START Provided information
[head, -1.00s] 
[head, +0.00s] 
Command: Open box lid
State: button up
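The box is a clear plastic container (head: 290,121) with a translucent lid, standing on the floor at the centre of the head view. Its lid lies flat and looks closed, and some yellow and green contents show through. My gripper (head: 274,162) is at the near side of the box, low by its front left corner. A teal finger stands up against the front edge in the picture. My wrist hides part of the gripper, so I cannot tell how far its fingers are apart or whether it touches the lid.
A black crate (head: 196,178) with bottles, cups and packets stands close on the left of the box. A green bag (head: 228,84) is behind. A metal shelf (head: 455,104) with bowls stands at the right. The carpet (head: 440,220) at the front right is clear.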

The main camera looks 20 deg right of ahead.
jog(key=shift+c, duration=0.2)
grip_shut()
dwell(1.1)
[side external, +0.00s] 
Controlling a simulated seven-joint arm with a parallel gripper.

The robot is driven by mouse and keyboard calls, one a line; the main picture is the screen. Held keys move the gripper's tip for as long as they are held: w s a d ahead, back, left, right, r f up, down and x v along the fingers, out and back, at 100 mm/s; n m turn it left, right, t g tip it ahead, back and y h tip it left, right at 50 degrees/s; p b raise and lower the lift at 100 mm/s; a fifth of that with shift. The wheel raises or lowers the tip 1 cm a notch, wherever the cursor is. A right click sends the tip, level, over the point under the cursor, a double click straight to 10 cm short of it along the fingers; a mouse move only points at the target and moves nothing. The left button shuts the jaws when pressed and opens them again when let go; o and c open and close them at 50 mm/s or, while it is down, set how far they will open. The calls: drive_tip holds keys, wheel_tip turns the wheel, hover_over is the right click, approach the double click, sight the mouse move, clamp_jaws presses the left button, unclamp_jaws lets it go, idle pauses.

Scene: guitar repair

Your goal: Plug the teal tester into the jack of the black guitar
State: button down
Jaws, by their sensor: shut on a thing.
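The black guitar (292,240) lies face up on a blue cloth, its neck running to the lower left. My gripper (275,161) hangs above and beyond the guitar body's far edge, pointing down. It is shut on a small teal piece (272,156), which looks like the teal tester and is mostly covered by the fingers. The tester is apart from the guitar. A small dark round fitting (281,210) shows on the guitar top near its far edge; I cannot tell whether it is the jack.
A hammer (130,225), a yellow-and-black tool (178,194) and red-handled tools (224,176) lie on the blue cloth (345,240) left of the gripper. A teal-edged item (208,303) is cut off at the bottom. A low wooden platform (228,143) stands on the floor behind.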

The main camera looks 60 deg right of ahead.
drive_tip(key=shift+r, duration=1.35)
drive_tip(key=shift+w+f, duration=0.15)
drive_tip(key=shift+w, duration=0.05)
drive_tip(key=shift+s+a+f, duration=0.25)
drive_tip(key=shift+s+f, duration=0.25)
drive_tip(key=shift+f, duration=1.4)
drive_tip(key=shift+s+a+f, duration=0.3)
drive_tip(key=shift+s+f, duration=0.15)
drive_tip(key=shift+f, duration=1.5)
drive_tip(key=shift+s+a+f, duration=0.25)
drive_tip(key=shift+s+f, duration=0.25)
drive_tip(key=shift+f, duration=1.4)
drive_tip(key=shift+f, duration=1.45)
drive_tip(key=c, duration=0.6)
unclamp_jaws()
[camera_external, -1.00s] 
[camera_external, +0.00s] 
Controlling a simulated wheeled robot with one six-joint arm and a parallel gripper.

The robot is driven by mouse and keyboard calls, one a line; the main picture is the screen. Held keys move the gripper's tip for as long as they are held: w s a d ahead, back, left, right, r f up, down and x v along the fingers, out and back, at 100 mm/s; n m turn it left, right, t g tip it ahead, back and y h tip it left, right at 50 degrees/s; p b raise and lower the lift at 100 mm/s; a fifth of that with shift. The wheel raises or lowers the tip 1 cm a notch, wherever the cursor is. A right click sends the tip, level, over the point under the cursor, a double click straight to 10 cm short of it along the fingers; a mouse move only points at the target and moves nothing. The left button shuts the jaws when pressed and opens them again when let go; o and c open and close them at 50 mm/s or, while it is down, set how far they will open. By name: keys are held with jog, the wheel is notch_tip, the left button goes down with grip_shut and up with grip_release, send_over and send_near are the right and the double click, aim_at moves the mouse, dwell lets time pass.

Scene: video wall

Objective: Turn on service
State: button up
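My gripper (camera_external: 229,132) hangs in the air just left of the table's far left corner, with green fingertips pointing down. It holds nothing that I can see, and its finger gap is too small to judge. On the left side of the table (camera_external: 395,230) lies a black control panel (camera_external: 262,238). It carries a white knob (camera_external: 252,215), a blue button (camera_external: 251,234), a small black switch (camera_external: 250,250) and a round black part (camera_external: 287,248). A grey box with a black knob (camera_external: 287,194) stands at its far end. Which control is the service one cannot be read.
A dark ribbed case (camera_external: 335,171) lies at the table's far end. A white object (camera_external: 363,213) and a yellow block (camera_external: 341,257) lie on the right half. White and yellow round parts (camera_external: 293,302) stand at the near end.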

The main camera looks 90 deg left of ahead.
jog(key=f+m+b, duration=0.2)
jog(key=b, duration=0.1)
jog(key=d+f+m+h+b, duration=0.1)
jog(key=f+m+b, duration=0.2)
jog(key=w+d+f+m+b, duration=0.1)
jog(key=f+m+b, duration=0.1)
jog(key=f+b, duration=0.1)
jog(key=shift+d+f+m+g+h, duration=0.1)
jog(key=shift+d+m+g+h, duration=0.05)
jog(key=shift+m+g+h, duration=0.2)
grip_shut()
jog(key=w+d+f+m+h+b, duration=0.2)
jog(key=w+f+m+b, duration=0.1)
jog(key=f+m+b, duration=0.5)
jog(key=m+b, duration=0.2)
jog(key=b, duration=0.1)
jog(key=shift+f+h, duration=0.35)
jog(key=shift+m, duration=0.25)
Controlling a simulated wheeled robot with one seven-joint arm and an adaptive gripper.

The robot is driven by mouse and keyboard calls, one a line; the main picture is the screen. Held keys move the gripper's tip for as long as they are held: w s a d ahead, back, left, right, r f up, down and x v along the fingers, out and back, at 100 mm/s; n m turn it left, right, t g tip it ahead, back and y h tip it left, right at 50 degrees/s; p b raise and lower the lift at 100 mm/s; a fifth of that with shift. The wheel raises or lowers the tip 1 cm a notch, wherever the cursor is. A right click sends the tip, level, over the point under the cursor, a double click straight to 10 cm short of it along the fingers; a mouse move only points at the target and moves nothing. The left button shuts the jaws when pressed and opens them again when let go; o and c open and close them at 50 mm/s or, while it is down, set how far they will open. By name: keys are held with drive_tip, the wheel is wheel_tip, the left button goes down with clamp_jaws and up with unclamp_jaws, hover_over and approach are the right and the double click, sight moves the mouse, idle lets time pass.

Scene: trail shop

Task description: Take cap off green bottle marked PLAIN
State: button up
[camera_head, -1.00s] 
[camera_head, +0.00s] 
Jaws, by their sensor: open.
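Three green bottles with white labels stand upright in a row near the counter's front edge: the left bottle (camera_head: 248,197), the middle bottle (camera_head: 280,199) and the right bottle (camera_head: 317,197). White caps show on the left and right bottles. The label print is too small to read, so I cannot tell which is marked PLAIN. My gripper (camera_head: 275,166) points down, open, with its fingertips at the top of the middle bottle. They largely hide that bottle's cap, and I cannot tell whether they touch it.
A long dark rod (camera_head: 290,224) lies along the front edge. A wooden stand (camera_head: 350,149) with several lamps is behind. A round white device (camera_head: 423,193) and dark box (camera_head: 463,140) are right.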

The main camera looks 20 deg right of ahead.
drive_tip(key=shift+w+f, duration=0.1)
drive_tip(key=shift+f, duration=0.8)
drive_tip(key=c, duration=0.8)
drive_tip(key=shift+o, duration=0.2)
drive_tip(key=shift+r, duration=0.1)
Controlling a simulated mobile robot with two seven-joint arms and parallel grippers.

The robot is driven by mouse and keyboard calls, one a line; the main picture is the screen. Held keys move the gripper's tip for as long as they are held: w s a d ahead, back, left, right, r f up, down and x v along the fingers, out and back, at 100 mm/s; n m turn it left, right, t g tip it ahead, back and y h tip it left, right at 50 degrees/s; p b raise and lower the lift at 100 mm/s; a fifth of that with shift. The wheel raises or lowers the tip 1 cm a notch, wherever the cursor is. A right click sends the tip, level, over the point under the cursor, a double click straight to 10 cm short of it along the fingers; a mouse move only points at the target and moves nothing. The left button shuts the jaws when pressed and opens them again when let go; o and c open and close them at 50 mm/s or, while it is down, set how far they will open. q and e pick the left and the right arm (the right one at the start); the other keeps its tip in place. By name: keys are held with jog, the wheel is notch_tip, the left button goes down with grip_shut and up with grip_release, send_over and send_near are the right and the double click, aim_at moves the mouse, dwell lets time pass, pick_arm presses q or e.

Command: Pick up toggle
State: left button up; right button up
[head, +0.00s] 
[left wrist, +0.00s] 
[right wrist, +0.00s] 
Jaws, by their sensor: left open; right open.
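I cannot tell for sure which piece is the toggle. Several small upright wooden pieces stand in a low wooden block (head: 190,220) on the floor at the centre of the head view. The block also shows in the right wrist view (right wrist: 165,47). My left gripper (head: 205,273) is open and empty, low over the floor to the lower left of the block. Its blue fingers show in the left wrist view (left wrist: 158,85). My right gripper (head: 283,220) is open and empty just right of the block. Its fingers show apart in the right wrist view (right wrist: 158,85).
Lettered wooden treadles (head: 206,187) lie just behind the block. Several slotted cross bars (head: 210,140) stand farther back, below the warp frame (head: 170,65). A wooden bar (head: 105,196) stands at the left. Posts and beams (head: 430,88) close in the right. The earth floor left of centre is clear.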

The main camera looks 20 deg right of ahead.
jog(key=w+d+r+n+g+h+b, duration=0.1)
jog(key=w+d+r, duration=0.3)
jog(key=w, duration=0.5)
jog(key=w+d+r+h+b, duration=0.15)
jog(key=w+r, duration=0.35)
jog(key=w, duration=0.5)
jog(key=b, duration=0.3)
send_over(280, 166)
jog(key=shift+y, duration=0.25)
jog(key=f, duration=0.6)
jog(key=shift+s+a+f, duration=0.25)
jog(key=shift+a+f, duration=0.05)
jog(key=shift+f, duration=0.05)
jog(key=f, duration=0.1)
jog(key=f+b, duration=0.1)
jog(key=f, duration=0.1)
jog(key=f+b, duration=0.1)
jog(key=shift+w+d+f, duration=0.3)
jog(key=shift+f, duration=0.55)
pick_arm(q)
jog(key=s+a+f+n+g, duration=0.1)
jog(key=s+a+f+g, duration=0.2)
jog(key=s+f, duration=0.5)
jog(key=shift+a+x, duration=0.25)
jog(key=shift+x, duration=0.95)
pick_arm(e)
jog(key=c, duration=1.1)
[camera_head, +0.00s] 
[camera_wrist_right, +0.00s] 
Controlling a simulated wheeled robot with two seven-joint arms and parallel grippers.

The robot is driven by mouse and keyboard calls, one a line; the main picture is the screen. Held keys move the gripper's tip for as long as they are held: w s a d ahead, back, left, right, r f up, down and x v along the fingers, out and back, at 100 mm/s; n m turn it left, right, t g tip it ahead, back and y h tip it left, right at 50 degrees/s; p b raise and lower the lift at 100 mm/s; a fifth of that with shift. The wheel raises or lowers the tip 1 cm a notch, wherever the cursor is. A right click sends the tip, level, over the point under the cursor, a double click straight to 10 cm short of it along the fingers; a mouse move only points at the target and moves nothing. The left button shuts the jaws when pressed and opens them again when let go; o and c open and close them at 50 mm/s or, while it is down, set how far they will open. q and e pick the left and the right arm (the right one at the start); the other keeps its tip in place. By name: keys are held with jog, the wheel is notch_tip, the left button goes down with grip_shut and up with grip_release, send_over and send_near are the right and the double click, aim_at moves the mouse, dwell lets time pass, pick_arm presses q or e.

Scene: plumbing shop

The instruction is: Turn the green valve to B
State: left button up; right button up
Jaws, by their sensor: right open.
END Provided information
Exercise brief
Look above and repeat, character for character, the lines from the first one to the line with "Controlling a simulated seven-joint", counting both.

Result of this exercise
[head, -1.00s] 
[head, +0.00s] 
Command: Open box lid
State: button up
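The box is a clear plastic container (head: 290,121) with a translucent lid, standing on the floor at the centre of the head view. Its lid lies flat and looks closed, and some yellow and green contents show through. My gripper (head: 274,162) is at the near side of the box, low by its front left corner. A teal finger stands up against the front edge in the picture. My wrist hides part of the gripper, so I cannot tell how far its fingers are apart or whether it touches the lid.
A black crate (head: 196,178) with bottles, cups and packets stands close on the left of the box. A green bag (head: 228,84) is behind. A metal shelf (head: 455,104) with bowls stands at the right. The carpet (head: 440,220) at the front right is clear.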

The main camera looks 20 deg right of ahead.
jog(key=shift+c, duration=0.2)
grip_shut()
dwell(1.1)
[side external, +0.00s] 
Controlling a simulated seven-joint arm with a parallel gripper.

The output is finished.